Catalog# T-95063

Capacity 8M

Price 7,800円

Released 18/03/1994

  • 1 Player
  • Action
  • Castlevania: The New Generation
  • Castlevania: Bloodlines


The year is 1917 and the villainous Elizabeth Bartley is attempting to resurrect the Dark Lord Dracula. Only two heroes stand in her way – American John Morris and Spaniard Eric Lecarde. Armed with the legendary Vampire Killer whip and the Alucard Spear respectively, this intrepid duo must battle across Europe to reach the Castle Proserpina before Bartley can fulfill her demented plan and plunge the world into total darkness.
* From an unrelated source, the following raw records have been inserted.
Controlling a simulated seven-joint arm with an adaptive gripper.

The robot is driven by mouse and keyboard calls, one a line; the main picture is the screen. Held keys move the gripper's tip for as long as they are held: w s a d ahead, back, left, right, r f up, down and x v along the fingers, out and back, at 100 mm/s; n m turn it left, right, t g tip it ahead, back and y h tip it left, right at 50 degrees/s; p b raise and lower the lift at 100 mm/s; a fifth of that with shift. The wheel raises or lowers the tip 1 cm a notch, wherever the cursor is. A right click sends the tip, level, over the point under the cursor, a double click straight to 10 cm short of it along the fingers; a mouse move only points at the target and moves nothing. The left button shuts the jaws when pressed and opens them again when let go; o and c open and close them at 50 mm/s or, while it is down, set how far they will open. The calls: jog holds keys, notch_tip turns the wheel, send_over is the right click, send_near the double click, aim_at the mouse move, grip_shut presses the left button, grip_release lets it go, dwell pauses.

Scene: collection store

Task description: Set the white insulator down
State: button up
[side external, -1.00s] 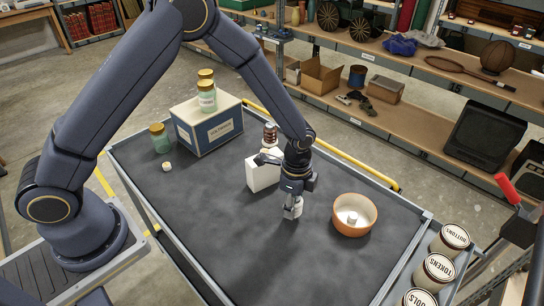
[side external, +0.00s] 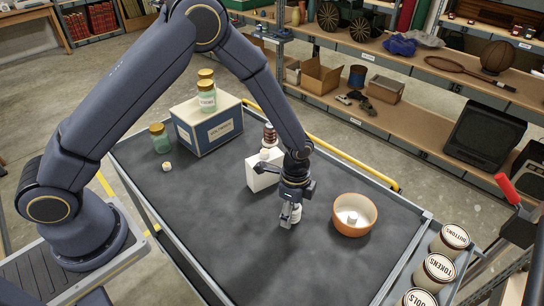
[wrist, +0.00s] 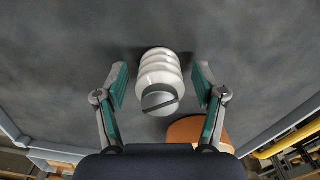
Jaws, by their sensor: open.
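The white insulator (wrist: 160,72) is a ribbed white piece with a grey slotted end, between my gripper's two fingers in the wrist view. Dark gaps show on both sides of it, so the fingers do not touch it. My gripper (wrist: 161,88) is open around it. In the side view, my gripper (side external: 290,216) is low over the dark table top (side external: 225,235), and the insulator (side external: 297,213) shows partly behind the fingers. It appears to stand on the table.
An orange bowl (side external: 344,228) holding a small white piece stands right of my gripper. A white box (side external: 262,175) with a brown ribbed insulator (side external: 269,134) near it stands behind. A blue-white box (side external: 212,132) carries jars. The table's front area is clear.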

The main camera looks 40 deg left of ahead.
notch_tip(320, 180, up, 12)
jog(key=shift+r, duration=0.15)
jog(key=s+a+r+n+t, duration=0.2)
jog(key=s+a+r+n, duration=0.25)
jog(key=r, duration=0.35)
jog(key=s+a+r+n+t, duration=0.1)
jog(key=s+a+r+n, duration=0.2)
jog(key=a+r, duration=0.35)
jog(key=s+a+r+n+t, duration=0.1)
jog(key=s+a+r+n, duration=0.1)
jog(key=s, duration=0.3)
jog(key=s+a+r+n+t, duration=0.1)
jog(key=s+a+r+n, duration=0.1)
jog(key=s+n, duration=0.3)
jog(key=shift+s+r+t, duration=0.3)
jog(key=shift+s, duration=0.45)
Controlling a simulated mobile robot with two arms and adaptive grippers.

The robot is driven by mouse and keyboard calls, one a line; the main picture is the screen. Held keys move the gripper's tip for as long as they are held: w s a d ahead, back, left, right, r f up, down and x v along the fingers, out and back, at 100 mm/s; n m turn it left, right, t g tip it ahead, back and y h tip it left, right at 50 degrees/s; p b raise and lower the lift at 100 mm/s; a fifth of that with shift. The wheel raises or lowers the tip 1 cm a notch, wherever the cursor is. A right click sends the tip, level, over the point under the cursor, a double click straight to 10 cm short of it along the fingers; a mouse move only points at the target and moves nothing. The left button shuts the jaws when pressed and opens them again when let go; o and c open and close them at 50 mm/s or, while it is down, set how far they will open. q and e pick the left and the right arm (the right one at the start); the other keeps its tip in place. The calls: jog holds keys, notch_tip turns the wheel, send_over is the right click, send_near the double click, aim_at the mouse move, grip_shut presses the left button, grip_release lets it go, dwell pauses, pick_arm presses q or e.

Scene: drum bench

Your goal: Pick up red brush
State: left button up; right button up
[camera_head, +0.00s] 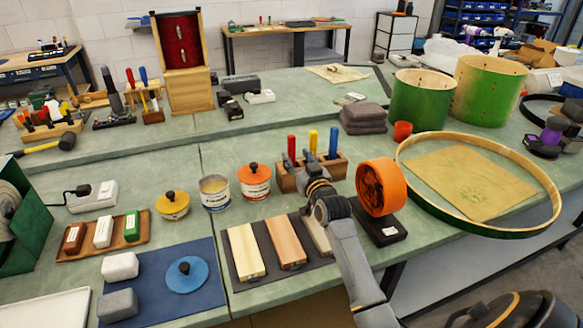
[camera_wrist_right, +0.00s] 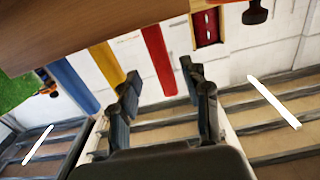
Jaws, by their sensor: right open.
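The red brush (camera_head: 291,147) stands upright at the left end of a wooden block holder (camera_head: 287,180), beside a yellow-handled brush (camera_head: 313,140) and a blue-handled brush (camera_head: 333,142). My right gripper (camera_head: 307,170) is in front of the holder, close to the handles, and hides part of it. In the right wrist view, the red handle (camera_wrist_right: 159,60) reaches down between the two open fingertips of my right gripper (camera_wrist_right: 160,78). The yellow handle (camera_wrist_right: 106,65) lies just outside the left finger. I cannot tell whether a finger touches the red handle. My left gripper is not in view.
An orange tape roll (camera_head: 381,187) stands right of my right arm. A dark mat with wooden blocks (camera_head: 245,252) lies in front. A large hoop (camera_head: 556,205) lies at the right.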

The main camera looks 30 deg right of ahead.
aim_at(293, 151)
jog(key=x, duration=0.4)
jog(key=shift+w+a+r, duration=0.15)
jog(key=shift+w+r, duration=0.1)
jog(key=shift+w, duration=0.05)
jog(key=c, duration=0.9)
Released quite late on in the lifespan of the Mega Drive, Vampire Killer is a technical tour de force so full of visual treats you’d be forgiven for assuming that Konami packed each cart with custom graphics chips. Sprite rotation and scaling are commonplace, yet the action is always swift and engaging. It’s a very different proposition from the SNES/Super Famicom Super Castlevania IV, which adopted a much more sedate pace.

One of the first titles in the Castlevania lineage to take the action outside of Transylvania’s boundaries, Vampire Killer boasts an astonishing degree of variety in its level design. From the watery depths of Atlantis to the terrifying heights of the Leaning Tower of Pisa, each stage offers a strikingly different visual style. The music – which is composed by Michiru Yamane, who would later write the score for Castlevania: Symphony of the Night – is wonderful, although at times it does feel as if the tunes deserve better audio hardware than the Mega Drive can offer.

Challenging, inventive and thoroughly enjoyable, it’s hardly surprising that Vampire Killer is regarded as one of the best ‘traditional’ Castlevania releases.


Vampire Killer was released in the US as Castlevania: Bloodlines and in Europe as Castlevania: The New Generation. The European version was subjected to heavy censorship; the pool of blood on the title screen was changed to water, and other alterations were made in order to make the game less gruesome.

Rumour has it that only 4,000 copies of the Japanese version were ever produced, and this has kept the second-hand value of the game high over the past decade. The western editions have been cheaper in comparison, but even that is now changing as the Castlevania series continues to grow in popularity.